Copy out precisely the lines beginning at the line that contains "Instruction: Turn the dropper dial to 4" and ending at the line that contains "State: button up", including both.

------ Supplied data ------

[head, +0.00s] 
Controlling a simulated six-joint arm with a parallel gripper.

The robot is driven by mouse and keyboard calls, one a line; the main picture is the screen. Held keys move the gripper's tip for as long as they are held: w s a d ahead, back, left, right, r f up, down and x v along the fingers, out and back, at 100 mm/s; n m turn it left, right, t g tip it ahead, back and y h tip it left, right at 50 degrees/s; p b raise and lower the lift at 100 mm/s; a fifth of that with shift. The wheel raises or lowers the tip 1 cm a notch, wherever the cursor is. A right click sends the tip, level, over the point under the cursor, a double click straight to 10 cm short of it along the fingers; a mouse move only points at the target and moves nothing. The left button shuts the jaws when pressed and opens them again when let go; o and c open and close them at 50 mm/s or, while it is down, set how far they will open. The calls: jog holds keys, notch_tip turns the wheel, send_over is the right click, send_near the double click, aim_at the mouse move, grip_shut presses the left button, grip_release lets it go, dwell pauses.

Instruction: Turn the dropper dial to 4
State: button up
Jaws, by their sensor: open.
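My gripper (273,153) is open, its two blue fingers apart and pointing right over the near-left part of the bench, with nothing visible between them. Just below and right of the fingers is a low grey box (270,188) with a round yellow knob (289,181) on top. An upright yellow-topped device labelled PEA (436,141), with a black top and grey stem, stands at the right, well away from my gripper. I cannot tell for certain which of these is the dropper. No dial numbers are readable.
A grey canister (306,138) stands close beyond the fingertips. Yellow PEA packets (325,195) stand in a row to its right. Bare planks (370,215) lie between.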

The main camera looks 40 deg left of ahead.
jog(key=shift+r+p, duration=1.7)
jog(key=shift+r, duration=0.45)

------

Exercise answer |
Instruction: Turn the dropper dial to 4
State: button up

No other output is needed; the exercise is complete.